Sabe o estereótipo que falam de feminista ser um bicho frustrado e mal-humorado? Pois é, minha primeira aparição é chorando de rir. Eu tô falando de como o tataravô do Rafinha já contava aquela piada velha e ultrapassada do estupro. E minha participação risonha é bacana também porque, fora gente do público, poucas pessoas riem no documentário. Acho que só tem eu e a Nany gargalhando mesmo.
Outro ponto da edição que eu gostei bastante é um que mostra vários humoristas repetindo o cansado clichê “É só uma piada”, e aí venho eu e digo: “É um insulto e eu acho que é uma demonstração de ignorância de uma pessoa dizer 'É só uma piada'. Nada é só uma piada”.
Depois a equipe do doc vai até Buenos Aires entrevistar um produtor (que diz: “o humor deve gerar uma mudança na conduta, na forma de se ver o mundo, e quando isso se realiza, está fazendo arte”) e uma comediante lésbica. Fica a impressão que pra encontrar humoristas que querem transformar, só indo prum outro país. E não tem isso de “o público quer esse tipo de humor batido e discriminatório”. Como diz o ator e palhaço Hugo Possolo (com quem dividi uma mesa redonda em setembro), “Quem se curva demais pro público fica de quatro pra ele. E nunca mais se ergue”.
Outras frases que eu destaco no doc:
Laerte, cartunista: “Acho que nenhum bom humorista vai perder tempo fazendo uma piada leviana sobre raça, sobre gênero”.
André Dahmer, cartunista: “Se humor precisa de uma vítima, façamos a vítima certa, né? Porque tem tanta gente que merece apanhar, por que bater nos negros, ou nas mulheres, né?, que já apanharam bastante...”
Antonio Prata, escritor: “Quando você ofende alguém que não pode ser ofendido pelo poder dessa pessoa, esse humor é grande. É passar a mão na bunda do guarda. Essa é uma piada que eu acho ofensiva pro guarda, mas o guarda tem uma arma e um cassetete, é engraçado porque você tá se arriscando. Passar a mão na bunda do mendigo?...”
Danilo Gentili: “Minha pretensão com a comédia nunca é denunciar, nunca é nada. É só destruir mesmo.”
Ana Maria Gonçalves, escritora: “A pessoa que quer contestar tudo isso, ela é colocada hoje em dia como alguém que é careta, enquanto que é realmente o contrário. A gente deveria pensar nessa inversão de sentidos em que foram aplicadas essas duas expressões, o politcamente correto e o politicamente incorreto.”
Hugo Possolo: “Qualquer manifestação artística tem a possibilidade de se expressar de uma maneira transformadora ou de uma maneira conservadora. Portanto, toda obra de arte, de uma maneira ou de outra, é política”.

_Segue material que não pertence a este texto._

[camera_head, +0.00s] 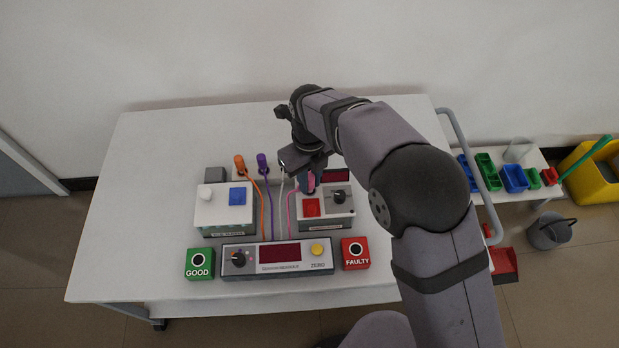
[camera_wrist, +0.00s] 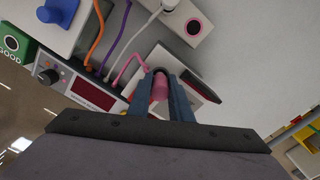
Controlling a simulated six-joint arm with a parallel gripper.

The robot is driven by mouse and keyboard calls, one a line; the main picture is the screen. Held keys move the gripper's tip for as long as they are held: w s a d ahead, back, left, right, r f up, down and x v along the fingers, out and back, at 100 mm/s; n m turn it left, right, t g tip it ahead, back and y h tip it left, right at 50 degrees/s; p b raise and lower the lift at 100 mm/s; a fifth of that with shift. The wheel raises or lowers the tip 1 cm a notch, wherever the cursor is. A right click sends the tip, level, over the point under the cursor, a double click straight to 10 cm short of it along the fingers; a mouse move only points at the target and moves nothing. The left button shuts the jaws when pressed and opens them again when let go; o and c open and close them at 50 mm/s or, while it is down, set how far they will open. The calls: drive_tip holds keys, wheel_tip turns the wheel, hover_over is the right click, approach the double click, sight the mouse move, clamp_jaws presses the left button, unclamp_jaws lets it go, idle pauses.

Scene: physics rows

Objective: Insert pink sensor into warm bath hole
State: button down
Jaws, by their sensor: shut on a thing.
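The pink sensor (camera_wrist: 160,86) is held between the two fingers of my gripper (camera_wrist: 163,92), with its pink cable running off to the left. In the head view my gripper (camera_head: 306,180) is over the back left part of the warm bath (camera_head: 340,210), the grey-white box with a red square and a black knob. The bath also shows under the fingers in the wrist view (camera_wrist: 150,62). The sensor's lower end and the bath hole are hidden by the fingers, so I cannot tell whether the tip is in the hole.
Orange (camera_head: 240,162) and purple (camera_head: 262,160) sensors stand behind the baths. A cold bath with a blue square (camera_head: 237,196) is at left. The display unit (camera_head: 278,260) sits in front, between the green GOOD box (camera_head: 199,264) and red FAULTY box (camera_head: 355,254).

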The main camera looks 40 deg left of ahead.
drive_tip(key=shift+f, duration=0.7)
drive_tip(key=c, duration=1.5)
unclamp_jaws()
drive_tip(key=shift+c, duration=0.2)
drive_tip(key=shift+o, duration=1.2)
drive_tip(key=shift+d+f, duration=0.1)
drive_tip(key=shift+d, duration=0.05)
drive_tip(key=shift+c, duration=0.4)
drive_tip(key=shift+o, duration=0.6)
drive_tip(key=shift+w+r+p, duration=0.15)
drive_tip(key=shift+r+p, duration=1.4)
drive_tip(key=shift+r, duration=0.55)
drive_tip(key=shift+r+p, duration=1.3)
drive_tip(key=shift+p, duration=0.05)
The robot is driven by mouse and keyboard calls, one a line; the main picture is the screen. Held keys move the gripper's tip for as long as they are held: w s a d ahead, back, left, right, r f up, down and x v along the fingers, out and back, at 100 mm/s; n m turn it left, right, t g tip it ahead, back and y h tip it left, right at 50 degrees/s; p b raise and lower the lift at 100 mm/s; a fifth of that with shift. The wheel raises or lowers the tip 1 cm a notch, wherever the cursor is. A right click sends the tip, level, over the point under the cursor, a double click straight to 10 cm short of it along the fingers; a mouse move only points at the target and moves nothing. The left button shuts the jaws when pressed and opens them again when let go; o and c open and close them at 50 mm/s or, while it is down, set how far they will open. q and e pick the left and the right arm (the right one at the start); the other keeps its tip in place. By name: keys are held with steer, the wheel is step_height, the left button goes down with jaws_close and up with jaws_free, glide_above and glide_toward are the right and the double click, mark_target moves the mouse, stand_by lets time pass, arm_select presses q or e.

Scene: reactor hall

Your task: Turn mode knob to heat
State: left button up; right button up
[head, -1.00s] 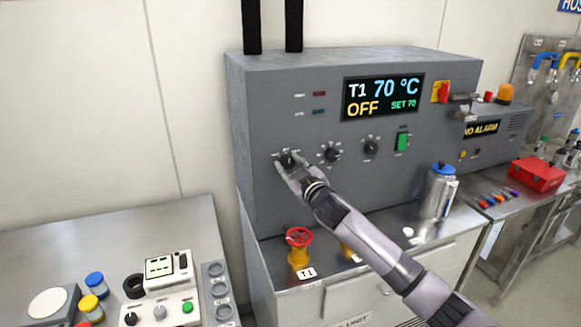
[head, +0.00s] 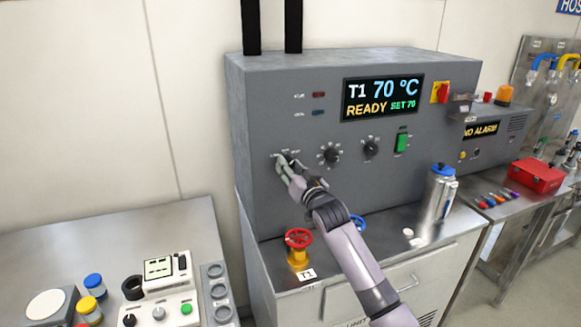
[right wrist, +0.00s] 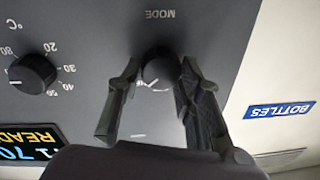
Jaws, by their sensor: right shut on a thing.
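The black mode knob (right wrist: 157,68) sits on the grey control panel (head: 260,110). The wrist view shows it upside down with the MODE label beside it. My right gripper (head: 287,168) is shut on it, one finger on each side, as the right wrist view (right wrist: 159,74) shows. The gripper hides most of the knob in the head view, and its exact pointer position is hard to read. The panel display (head: 383,97) reads T1 70 °C, READY, SET 70. My left gripper is out of view.
The temperature knob (head: 330,155) and another black knob (head: 370,147) lie right of the mode knob, then a green switch (head: 402,142). A red valve wheel (head: 298,238) stands below on the bench. A silver canister (head: 438,195) stands to the right.

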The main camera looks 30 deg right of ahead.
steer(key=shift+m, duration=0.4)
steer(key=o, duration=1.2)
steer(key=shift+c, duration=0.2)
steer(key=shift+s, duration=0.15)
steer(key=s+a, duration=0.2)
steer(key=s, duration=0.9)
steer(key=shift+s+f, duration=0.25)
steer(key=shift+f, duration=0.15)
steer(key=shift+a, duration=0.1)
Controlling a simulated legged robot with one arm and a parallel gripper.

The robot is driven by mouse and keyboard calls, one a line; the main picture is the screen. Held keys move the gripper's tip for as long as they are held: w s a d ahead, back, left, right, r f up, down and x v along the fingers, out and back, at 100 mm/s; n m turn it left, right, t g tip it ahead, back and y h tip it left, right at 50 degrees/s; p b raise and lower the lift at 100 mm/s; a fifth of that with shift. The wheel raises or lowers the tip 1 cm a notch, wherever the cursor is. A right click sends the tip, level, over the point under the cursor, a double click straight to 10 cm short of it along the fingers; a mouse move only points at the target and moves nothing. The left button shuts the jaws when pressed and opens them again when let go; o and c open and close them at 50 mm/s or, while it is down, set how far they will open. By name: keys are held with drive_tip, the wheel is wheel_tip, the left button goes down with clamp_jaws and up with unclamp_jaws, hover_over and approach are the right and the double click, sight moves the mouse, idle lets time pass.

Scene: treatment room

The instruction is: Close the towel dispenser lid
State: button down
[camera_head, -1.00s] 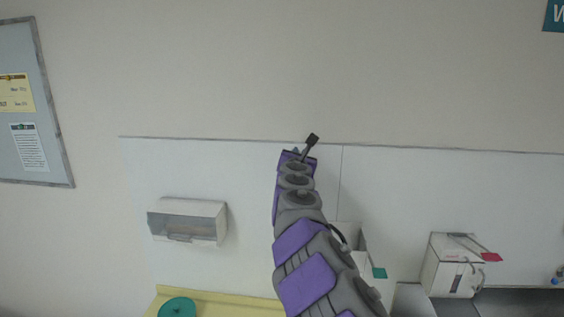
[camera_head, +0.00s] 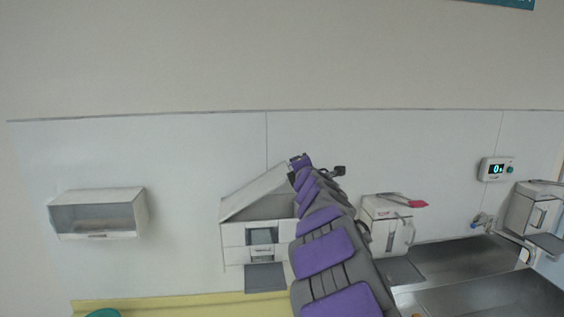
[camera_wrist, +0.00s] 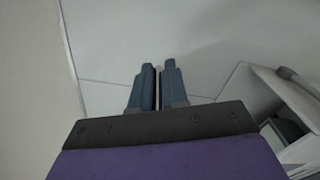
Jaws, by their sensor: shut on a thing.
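The white towel dispenser (camera_head: 233,236) hangs on the wall panel in the middle of the head view, partly behind my arm. Its lid (camera_head: 252,194) is raised at a slant, rising toward the right. My gripper (camera_head: 300,160) is at the upper right corner of the lid. In the wrist view my gripper (camera_wrist: 157,68) has its two blue-grey fingers close together with a thin pale edge between them, seen nearly edge-on. I take this edge for the lid. A white box (camera_wrist: 262,88) with a dark opening shows at the right there.
A white box with a window (camera_head: 98,213) hangs at left. A dispenser with a red lever (camera_head: 387,228) is right of my arm. A steel sink counter (camera_head: 470,275) lies lower right, and a yellow ledge (camera_head: 170,305) lower left.

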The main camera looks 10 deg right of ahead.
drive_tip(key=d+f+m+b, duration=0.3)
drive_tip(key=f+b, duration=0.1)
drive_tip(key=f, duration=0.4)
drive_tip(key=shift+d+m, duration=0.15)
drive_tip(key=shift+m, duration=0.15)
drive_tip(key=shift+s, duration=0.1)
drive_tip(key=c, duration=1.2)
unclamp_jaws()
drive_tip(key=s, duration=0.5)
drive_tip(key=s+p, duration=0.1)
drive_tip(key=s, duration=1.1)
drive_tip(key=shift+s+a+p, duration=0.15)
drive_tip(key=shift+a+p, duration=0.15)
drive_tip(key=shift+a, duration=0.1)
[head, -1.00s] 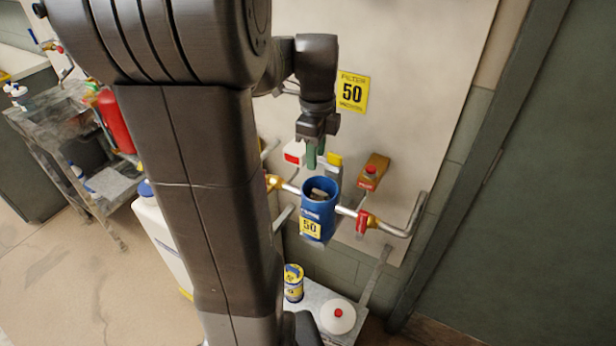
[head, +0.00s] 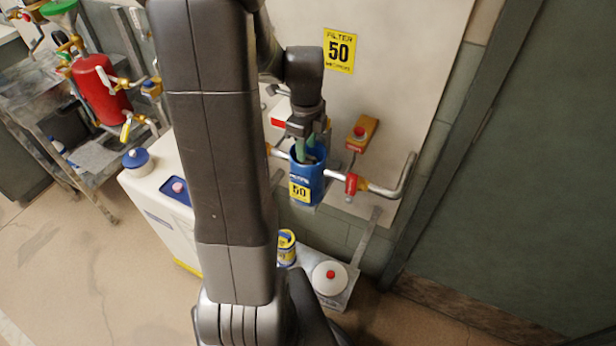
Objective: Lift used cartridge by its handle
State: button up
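The blue filter housing (head: 313,186) with a yellow "50" label stands upright and open-topped in the pipe line on the wall panel. The used cartridge sits down inside it. Its top and handle are mostly hidden now by the gripper and the housing rim. My gripper (head: 306,151) points down over the housing, with its greenish fingertips at or just inside the mouth. Whether the fingers are around the handle, touching it or closed on it cannot be made out.
Pipes with a red-handled valve (head: 351,184) flank the housing; an orange box with a red button (head: 361,133) is behind. Below are a yellow-blue can (head: 286,248) and a white round lid with a red knob (head: 330,278). A white cabinet (head: 150,205) stands left.

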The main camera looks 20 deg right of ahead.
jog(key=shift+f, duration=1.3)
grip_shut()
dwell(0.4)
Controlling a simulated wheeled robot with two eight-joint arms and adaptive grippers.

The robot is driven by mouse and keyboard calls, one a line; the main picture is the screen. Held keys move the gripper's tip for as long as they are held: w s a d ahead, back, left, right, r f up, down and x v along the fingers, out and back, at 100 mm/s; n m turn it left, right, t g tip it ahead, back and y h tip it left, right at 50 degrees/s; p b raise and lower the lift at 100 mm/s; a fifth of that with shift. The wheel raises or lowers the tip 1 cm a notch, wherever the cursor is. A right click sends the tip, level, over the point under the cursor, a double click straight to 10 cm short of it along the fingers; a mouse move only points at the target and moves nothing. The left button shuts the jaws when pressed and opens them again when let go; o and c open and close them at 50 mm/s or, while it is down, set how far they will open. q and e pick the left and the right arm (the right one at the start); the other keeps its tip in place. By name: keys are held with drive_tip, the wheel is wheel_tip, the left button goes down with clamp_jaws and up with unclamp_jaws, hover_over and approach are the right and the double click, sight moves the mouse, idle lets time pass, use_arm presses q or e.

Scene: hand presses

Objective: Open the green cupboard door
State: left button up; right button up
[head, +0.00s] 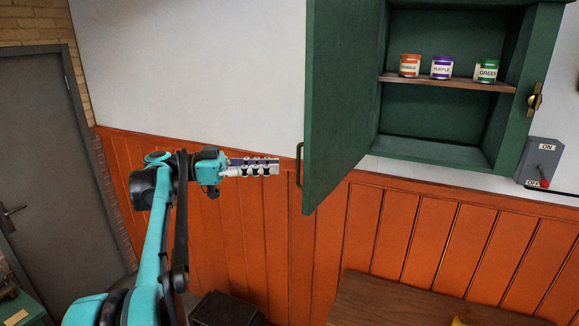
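The green cupboard (435,112) is on the wall at the upper right. Its green door (340,95) stands wide open, swung out to the left, so the inside shows. A bronze handle (299,165) is on the door's left edge, near the bottom. My left gripper (277,166) is just left of the handle, at about its height in the picture, and points right. A small gap shows between its fingertips and the handle. Its fingers look close together, but I cannot tell if they are shut. My right gripper is not in view.
A shelf (445,83) in the cupboard holds three cans: orange (409,66), purple (442,67) and green (487,70). A grey switch box (540,163) is right of the cupboard. A wooden table (400,303) stands below. A grey door (40,150) is far left.

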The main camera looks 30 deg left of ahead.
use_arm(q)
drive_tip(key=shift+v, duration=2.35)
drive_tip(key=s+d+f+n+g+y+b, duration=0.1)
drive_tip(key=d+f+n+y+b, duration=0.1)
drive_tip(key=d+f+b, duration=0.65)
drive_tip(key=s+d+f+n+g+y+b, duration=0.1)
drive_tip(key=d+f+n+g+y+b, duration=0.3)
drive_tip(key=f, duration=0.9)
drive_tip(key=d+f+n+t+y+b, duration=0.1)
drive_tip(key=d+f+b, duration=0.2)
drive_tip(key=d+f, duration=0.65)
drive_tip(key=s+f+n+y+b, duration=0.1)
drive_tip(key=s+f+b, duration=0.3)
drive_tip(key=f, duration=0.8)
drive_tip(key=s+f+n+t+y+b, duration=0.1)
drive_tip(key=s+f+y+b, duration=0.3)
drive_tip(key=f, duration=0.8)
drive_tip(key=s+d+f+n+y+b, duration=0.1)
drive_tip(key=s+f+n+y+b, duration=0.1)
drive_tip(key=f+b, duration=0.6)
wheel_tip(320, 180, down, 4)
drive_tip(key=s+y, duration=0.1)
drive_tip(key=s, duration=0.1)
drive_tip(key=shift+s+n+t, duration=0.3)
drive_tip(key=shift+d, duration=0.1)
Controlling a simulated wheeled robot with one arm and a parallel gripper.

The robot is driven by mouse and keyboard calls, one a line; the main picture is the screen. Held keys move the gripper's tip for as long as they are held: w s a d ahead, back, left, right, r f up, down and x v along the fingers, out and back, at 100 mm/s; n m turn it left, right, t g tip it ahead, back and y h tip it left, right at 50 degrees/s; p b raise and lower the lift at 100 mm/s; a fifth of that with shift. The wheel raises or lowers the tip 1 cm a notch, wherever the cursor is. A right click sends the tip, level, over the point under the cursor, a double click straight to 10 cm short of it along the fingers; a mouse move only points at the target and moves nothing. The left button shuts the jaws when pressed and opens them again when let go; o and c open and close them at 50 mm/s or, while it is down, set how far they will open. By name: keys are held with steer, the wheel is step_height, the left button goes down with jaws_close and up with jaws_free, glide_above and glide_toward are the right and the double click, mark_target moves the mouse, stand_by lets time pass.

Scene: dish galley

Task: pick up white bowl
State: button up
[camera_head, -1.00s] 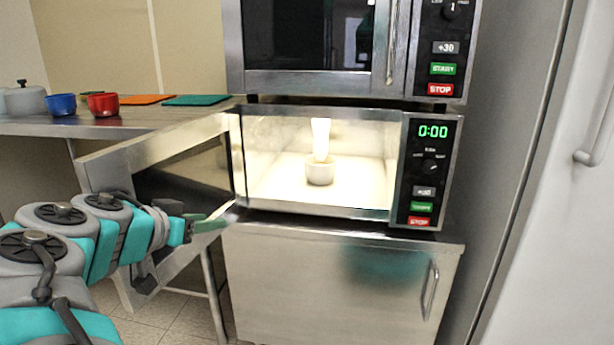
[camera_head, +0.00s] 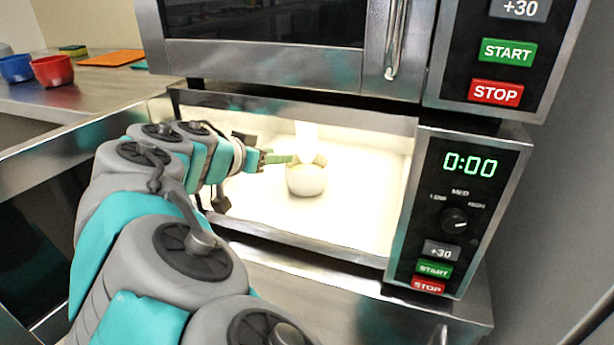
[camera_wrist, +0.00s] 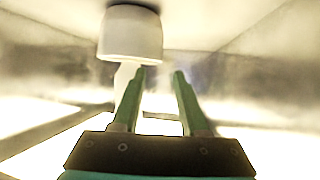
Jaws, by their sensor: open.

Jean Wyllys, deputado federal: “A Coca-Cola faz política. Quando a Coca-Cola vende um estilo de vida, ela faz política. Desculpa aí, mas você precisa aprender, dilatar o seu conceito de política, pra não cair nessa estupidez de afirmar que você não tá fazendo política. É claro que você tá fazendo política.”
Certo, e o que eu estou fazendo ali? Os produtores do doc me enviaram um e-mail no final do ano passado, quando eles ainda estavam elaborando um projeto para atender ao edital da TV Câmara. Aceitei ser entrevistada, o problema era quando e onde. Em março fui dar uma palestra e uma aula inaugural na UFRJ, e a equipe do doc se deslocou de SP pro Rio pra filmar a palestra inteira (que não foi usada na versão final do doc). Na semana seguinte, fui para a Faculdade de Direito de Franca. Antes da minha palestra, eles me entrevistaram durante quase duas horas. Como a equipe era muito gente boa, o papo foi descontraído. Por isso que eu tô rindo.
Depois da entrevista o Pedro, o diretor e quem fazia as perguntas, se revelou um leitor do meu blog. E disse que o achava muito divertido. Um grande elogio.
Eu estava preocupada com o atraso do doc em ficar pronto. Sempre existe o risco de você ser retratada de uma forma pouco lisonjeira. Lembrei do Woody Allen fazendo um documentário sobre o personagem do Alan Alda em Crimes e Pecados, em que ele é comparado ao Mussolini. Mas acho que o doc não faz isso com ninguém, nem com Rafinha e Gentili. E olha que ridicularizar quem fala besteira não é nada difícil!
Bom, é isso. Fiquei feliz por ter participado, e adorei o resultado. É um ótimo documentário, que pode gerar boas discussões em sala de aula. Talvez eu use em algum curso de extensão, se eu não achar estranho mostrar um doc em que eu apareço.
Eu dizendo que não tem isso de colocar preconceitos de um lado e piadas do outro, como se não tivessem associação.